I suppose the best way to answer this question is to break the above, down…
- The anxiety of auditions – I always get nervous in preparation for auditions. It’s not like performing a solo to an audience, where they don’t judge you so openly (just behind your back). An audition is a decision-making process, and thus judgements have to be made on your voice, acting, and capacity for choreography. I try to remember that it is a process that has to be done. Still doesn’t curb the nerves though.
- The depression of doing a crap job of the audition – everyone tends to revert to the default answer of a crap audition when asked “How’d it go?” Some people have been pleasantly surprised when they get a part. If anything, it’s a learning experience of different methods used in the audition process. Let’s face it, each production team knows what they are looking for, and if you’re not what they want, then that’s that.
- The anxiety of waiting for results of the audition – social media comes alive at this point. The ‘OMG waiting is so hard’ comments start popping up in everyone’s feeds on FaceBook, Twitter, etc. It’s the time when you wish that the whole ordeal was over. Then after the announcements have been made by the production team that the audition process is complete, social media becomes the hunt for who got what part. In a way, we anxiously social stalk each other, to find out info, goss, etc.
- Disappointment that you didn’t get the part – with every triumph, there is disappointment. There are always those who will be disappointed. Then it comes to making hard decisions as to whether one continues to be involved with the project. You find a few will drop out at this time, which is fair enough if they have other projects and commitments. Amateur theatre does not pay for cast, so priorities need to be determined by each individual before continuing on this journey.
- The elation that you get to be involved in some way – in most productions, I have only been in the chorus and/or backstage singers (until this past year, when I had a small part in one production and was in a showcase ensemble for another). For me, it is an opportunity to practice my ‘craft’, learn new skills, and build a professional reputation with my fellow actors, singers, dancers, performers, etc. Even in amateur theatre, one should work in maintaining a good reputation. You never know what opportunities may come along.
- The long rehearsals – the arduous process of rehearsing. Starts out quite long, as you try to cram as much music, singing, and choreography into a finite amount of time. At this time, everyone knows when the show is due to be onstage for audiences.
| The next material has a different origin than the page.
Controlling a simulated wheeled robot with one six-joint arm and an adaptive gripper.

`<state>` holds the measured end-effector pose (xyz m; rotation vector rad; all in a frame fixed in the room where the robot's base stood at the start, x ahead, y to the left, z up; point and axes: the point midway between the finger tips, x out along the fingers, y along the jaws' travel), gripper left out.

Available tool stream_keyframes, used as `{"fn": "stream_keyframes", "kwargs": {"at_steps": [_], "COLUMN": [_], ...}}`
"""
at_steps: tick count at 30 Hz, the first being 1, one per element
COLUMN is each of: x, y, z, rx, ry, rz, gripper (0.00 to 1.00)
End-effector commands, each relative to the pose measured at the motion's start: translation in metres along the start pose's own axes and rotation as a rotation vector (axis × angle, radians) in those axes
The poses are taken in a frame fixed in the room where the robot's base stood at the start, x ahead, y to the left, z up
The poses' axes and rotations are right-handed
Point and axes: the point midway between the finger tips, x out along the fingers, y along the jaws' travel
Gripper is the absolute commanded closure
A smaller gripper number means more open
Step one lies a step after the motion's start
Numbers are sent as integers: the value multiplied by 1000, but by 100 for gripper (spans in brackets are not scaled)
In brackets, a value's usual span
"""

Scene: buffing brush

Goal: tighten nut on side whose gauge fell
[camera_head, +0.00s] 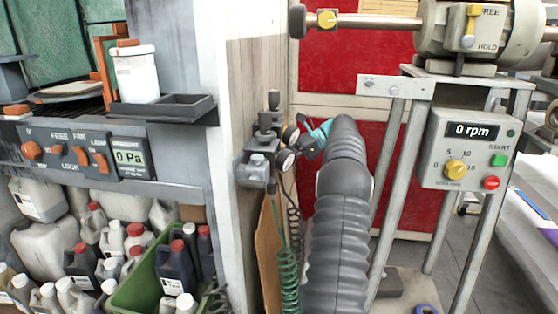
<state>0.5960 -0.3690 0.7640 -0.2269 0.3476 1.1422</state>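A grey wall fitting (258,168) with black knobs on top is fixed to the side of the pale wall post. Two small round gauges sit on its right side, an upper gauge (290,134) and a lower gauge (286,160). Their needles are too small to read. I cannot make out a separate nut. My gripper (305,136), dark with a teal part, is right beside the gauges, at the far end of my grey arm. My arm hides much of it. I cannot tell whether it touches the fitting or is open.
Coiled hoses (289,270) hang below the fitting. At left are a control panel (88,152) reading 0 Pa and shelves of bottles. At right a metal stand holds a motor (490,30) and a control box (467,150) reading 0 rpm. A red panel stands behind.

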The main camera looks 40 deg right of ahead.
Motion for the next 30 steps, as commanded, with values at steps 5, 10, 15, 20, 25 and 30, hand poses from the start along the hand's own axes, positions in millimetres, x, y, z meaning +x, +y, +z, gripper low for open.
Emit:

- The late nights – as time runs out, the nights get longer. At this point, I have found the best places to have ‘micro naps’. The alternative is that I develop a profound and noticeable addiction to caffeine (Thank goodness for Zarrafas Coffee).
- The sore throat/voice – exhaustion sets in. Some cast members start to ‘crash’ and you start to get selection of colds, flus and injuries. You learn how to ward these off with herbals, and looking after yourself if you do happen to ‘crash’.
- The sore body – for someone who is not a dancer, anything that involves a large amount movement is like going to a gym session. Plus side is that I get fit, without having to pay for gym membership. Still a challenge when you wake up the following morning and your body aches from head to toe. Knowing that you have to go to your day job, and then go to rehearsal afterwards to repeat what you did the night before. After doing 3 shows last year, I had abs and biceps (laugh).
- Tech Week – in my theatre and musical circle, this is called “hell week”. I’m sure it is called the same or similar in other groups. This is a period where all departments come together to put the show into its final form. It’s the co-ordination of costume, sound, lighting, orchestra, production team, onstage and backstage cast, set construction, and effect/staging team. Cast also have a fast learning period of trying to work out makeup, and when they need to do costume changes, and dress rehearsals. It is also a period of a lot of cuss words, frustrations, frayed tempers and stress. ‘Memes’ start to appear on the company Facebook page to try keep morale up, or to rub salt into the wounds…
It is also a period of exceptionally late nights and tired work days. As stressful as this period sounds, it is also the most productive time of getting ‘the page to the stage’, where everyone can see the dream becoming a reality. - The ‘high’ that you get whilst performing – the energy is incomparable when performing live to audiences, whether that be onstage or backstage. Performing to an audience is like being surrounded by energy of your peers and the audience. It is electric. If the audience is engaged, you can feel it. This is further enhanced if you have a standing ovation at the end. When you’re done, you have trouble sleeping cause of the exhilaration and thrill of it all. I have often heard that the ‘high’ you get whilst performing is like a drug addiction, which probably explains the next dot point…
- The post-show depression – the curtain falls for the final time, and you’ve had the after party were you enjoyed the company of this particular group of people for the last time. A few days later, you find that you are missing the company of people, the late night rehearsals, and for some; the lack of caffeine. There is this ’emptiness’ that something is missing; mainly due to the lack of a ‘high’, the lack of anything to do, and the profound loneliness. This is often expressed on social media with a lot of teary emoticons, and a smattering of “after-the-after-party” parties. You also discover that you have formed close friendships (and sometimes relationships) with people, and realise what they mean to you, as you mean to them.
So in answering the question “Why the hell do I keep doing this?”. The simple answer is that I LOVE DOING IT!!
– I have very close group of friends, of whom I trust
– I maybe sleep deprived and body weary, but I am soul enriched, and artistically challenged in every very project I undertake.
– It is an opportunity to work at my craft in theatre, and embrace new aspects of performance.
– I may not get paid to perform, but I learn so much in performing both what happens onstage and what happens backstage.
– And perhaps I enjoy the ‘high’ a little. Ok, I like it a lot.
In conclusion, we are all ‘suckers for punishment’…(laugh).